WHAT YOU NEED TO DO ->
Restate the data below word for word. Skip any images it contains.

________

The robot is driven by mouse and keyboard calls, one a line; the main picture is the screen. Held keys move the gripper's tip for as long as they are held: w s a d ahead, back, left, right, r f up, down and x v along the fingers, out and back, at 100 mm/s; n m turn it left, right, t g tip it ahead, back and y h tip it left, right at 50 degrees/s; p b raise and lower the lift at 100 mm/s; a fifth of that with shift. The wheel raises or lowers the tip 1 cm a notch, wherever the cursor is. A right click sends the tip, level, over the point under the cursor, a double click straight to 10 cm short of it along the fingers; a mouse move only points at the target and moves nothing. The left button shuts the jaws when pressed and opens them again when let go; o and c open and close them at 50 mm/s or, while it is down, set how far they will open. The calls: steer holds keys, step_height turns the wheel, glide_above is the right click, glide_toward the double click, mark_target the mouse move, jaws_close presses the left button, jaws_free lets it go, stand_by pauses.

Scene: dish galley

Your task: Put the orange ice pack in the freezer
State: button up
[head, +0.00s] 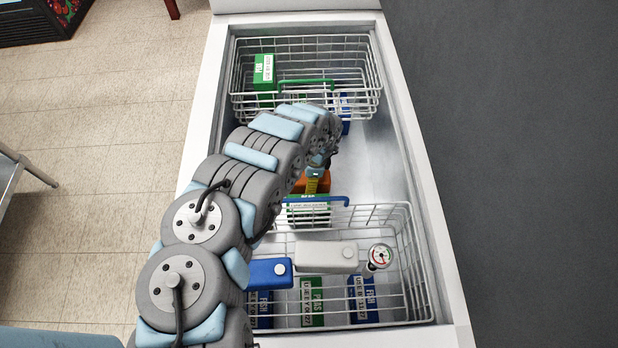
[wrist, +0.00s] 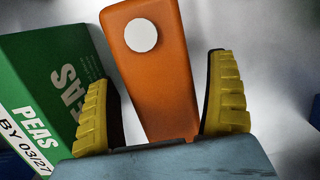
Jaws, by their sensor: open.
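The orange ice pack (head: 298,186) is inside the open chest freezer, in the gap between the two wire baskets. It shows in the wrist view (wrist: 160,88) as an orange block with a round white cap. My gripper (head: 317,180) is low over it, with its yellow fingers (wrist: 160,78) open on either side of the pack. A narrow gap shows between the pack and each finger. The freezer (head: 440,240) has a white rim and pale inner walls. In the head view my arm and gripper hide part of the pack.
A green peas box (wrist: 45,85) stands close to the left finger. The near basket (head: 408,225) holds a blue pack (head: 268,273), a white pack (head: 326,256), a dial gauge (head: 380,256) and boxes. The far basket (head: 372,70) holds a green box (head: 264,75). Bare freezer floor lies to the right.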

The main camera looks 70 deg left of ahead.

________

SOLUTION BELOW ->
The robot is driven by mouse and keyboard calls, one a line; the main picture is the screen. Held keys move the gripper's tip for as long as they are held: w s a d ahead, back, left, right, r f up, down and x v along the fingers, out and back, at 100 mm/s; n m turn it left, right, t g tip it ahead, back and y h tip it left, right at 50 degrees/s; p b raise and lower the lift at 100 mm/s; a fifth of that with shift. The wheel raises or lowers the tip 1 cm a notch, wherever the cursor is. A right click sends the tip, level, over the point under the cursor, a double click straight to 10 cm short of it along the fingers; a mouse move only points at the target and moves nothing. The left button shuts the jaws when pressed and opens them again when let go; o and c open and close them at 50 mm/s or, while it is down, set how far they will open. The calls: steer holds keys, step_height turns the wheel, glide_above is the right click, glide_toward the double click, mark_target the mouse move, jaws_close presses the left button, jaws_free lets it go, stand_by pauses.

Scene: dish galley

Your task: Put the orange ice pack in the freezer
State: button up
[head, +0.00s] 
[wrist, +0.00s] 
Jaws, by their sensor: open.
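The orange ice pack (head: 298,186) is inside the open chest freezer, in the gap between the two wire baskets. It shows in the wrist view (wrist: 160,88) as an orange block with a round white cap. My gripper (head: 317,180) is low over it, with its yellow fingers (wrist: 160,78) open on either side of the pack. A narrow gap shows between the pack and each finger. The freezer (head: 440,240) has a white rim and pale inner walls. In the head view my arm and gripper hide part of the pack.
A green peas box (wrist: 45,85) stands close to the left finger. The near basket (head: 408,225) holds a blue pack (head: 268,273), a white pack (head: 326,256), a dial gauge (head: 380,256) and boxes. The far basket (head: 372,70) holds a green box (head: 264,75). Bare freezer floor lies to the right.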

The main camera looks 70 deg left of ahead.

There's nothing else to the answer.